Brittany Lincicome and Wendy Ward enter the weekend tied for second at the Bell Micro as the Americans best positioned to give the United States its first LPGA title this week. It’s also important to point out that Morgan Pressel struck a large blow for the American cause winning the Salonpas Cup as the only American in the field at the Japan LPGA Tour last weekend.

The American question remains relevant, even if it feels old and tired for American players.

Angela Stanford summed up some American frustration when I asked her at the Bell Micro about Asian dominance and Americans struggling to win.
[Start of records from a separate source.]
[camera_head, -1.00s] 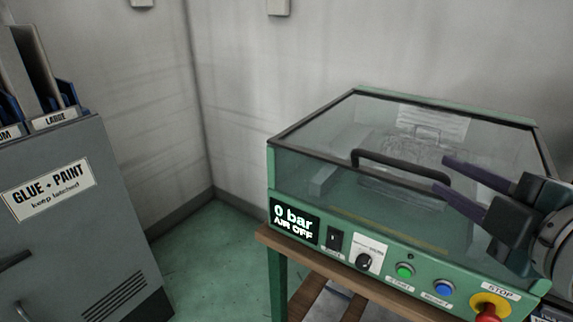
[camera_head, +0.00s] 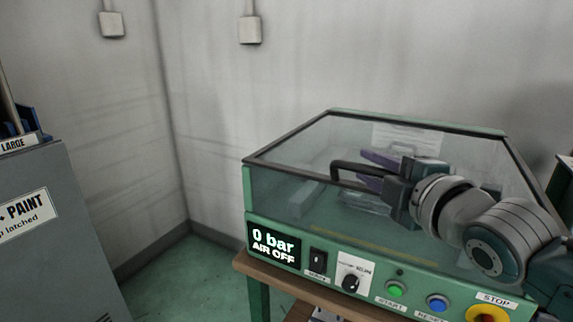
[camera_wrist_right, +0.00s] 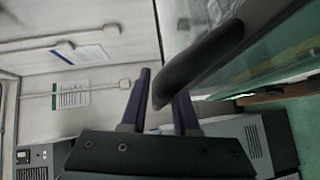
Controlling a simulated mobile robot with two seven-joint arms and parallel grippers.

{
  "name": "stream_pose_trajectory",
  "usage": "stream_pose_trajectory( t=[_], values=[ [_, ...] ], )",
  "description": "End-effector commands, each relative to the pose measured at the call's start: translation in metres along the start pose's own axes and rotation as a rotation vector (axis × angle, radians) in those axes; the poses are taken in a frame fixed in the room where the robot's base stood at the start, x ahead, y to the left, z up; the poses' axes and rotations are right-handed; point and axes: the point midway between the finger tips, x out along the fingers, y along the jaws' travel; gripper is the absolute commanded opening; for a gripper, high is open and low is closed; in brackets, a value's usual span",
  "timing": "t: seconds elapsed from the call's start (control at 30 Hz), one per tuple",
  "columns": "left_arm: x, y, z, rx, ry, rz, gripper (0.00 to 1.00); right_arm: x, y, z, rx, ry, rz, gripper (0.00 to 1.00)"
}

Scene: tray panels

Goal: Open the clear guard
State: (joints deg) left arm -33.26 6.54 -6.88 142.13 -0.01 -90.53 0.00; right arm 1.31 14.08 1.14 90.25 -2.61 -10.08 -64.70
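The clear guard (camera_head: 290,150) is a dark-framed transparent cover on the green machine (camera_head: 340,240). It is down over the machine. Its black bar handle (camera_head: 342,167) is on the front and also shows large in the right wrist view (camera_wrist_right: 205,55). My right gripper (camera_head: 366,167) is at the handle with its purple fingers apart. In the right wrist view, the handle's near end lies between the fingers (camera_wrist_right: 164,84), with a small gap to the left finger. Contact with the other finger is unclear. My left gripper is not in view.
The machine's front panel has a "0 bar AIR OFF" display (camera_head: 273,246), a knob (camera_head: 351,282), a green button (camera_head: 397,288), a blue button (camera_head: 437,303) and a stop button (camera_head: 487,313). A grey cabinet (camera_head: 50,260) stands at left. Floor shows between them.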

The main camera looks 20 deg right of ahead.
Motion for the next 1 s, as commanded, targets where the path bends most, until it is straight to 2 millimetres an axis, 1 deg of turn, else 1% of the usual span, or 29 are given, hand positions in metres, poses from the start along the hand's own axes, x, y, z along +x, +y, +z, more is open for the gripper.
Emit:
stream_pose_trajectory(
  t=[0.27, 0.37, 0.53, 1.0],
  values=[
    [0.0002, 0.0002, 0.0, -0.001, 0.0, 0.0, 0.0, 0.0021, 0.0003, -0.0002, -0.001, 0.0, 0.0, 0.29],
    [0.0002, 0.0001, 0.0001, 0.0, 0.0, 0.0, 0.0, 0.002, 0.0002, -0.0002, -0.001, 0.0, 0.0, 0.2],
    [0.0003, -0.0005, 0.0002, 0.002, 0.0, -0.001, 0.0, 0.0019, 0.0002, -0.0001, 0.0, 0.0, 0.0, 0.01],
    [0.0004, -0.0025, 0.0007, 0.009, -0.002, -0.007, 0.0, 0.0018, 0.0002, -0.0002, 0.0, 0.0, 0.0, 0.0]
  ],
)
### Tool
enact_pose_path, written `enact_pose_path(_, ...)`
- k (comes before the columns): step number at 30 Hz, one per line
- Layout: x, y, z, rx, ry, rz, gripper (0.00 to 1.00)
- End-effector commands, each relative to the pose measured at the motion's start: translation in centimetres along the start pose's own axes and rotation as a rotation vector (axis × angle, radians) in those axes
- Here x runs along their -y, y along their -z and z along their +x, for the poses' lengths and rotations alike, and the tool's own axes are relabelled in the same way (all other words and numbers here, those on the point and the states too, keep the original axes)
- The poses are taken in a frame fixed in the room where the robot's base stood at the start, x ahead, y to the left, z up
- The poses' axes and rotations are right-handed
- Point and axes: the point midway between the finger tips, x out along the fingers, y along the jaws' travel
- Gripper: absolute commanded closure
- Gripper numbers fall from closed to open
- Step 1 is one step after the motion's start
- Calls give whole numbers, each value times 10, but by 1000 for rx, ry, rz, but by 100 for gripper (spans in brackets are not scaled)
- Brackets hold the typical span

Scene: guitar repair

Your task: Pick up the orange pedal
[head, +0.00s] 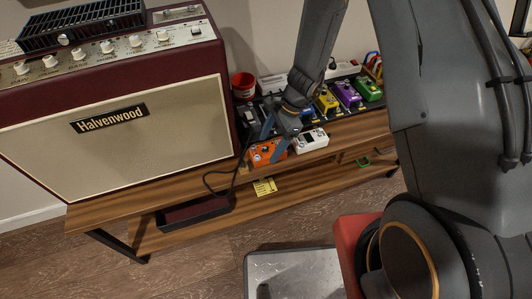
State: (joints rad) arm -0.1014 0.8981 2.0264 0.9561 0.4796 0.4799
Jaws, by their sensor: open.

“I think it's sad that we have to keep answering questions as players,” Stanford said. “Because as players, we don't see them as Koreans or Asians. We see them as competitors and players on our tour. So it's frustrating that we can't just accept that. Because the players have. The players know that they're great people and great players. They're making all of us better. It's a global tour because of the Asians and the Europeans. We're stronger in that respect than, you know, say the PGA Tour. But if you look at the PGA Tour, the same thing is kind of starting to happen, but nobody is talking about it. That's because an American is still No. 1. So I get frustrated. I think it’s always been a positive, so it’s tough.”

But on the other hand, she said . . .

“Don't get me wrong. I want to be No. 1. I understand that being an American and having an American be No. 1 is a big deal. I know that. It's not like I'm trying any less when I'm out there. They're just better right now. You know what? It's up to the Americans to say, `We've had enough. We want to be No. 1.’ Until we do that, we're going to keep answering the questions. But in my opinion, I think it's just helps all of us.”